## Given instruction
Starting with the first line of the data that follows, transcribe every line verbatim until the line containing "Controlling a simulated" has been transcribed.

━━━━━━━━━━━━━━━━━━━━

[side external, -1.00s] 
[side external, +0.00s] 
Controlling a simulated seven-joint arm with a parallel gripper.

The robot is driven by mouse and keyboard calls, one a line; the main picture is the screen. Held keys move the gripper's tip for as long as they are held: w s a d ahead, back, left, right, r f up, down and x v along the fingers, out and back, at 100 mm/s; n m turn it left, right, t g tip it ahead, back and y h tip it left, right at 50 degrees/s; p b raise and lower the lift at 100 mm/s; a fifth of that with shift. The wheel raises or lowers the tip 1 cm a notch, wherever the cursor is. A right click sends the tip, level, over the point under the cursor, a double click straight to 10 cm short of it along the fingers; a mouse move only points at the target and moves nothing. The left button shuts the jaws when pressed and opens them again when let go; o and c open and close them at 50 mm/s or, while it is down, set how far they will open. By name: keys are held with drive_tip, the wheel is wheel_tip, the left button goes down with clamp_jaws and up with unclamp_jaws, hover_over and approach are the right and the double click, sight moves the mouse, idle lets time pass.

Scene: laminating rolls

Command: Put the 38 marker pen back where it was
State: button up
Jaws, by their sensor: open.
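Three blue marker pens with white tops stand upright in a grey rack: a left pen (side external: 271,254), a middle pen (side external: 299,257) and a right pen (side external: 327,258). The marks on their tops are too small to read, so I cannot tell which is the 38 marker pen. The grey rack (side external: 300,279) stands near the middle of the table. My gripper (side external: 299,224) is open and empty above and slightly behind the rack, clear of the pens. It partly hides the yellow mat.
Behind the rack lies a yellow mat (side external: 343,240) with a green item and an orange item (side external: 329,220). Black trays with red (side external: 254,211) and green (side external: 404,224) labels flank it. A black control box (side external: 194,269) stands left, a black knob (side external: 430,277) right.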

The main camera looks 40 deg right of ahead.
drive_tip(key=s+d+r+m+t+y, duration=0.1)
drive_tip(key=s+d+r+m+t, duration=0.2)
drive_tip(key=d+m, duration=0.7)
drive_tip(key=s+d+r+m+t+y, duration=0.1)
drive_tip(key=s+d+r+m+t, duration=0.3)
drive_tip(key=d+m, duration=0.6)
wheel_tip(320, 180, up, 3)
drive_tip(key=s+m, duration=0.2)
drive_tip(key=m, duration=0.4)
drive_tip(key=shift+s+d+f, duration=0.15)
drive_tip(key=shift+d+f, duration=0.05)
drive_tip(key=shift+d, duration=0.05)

━━━━━━━━━━━━━━━━━━━━

## Correct response
[side external, -1.00s] 
[side external, +0.00s] 
Controlling a simulated seven-joint arm with a parallel gripper.

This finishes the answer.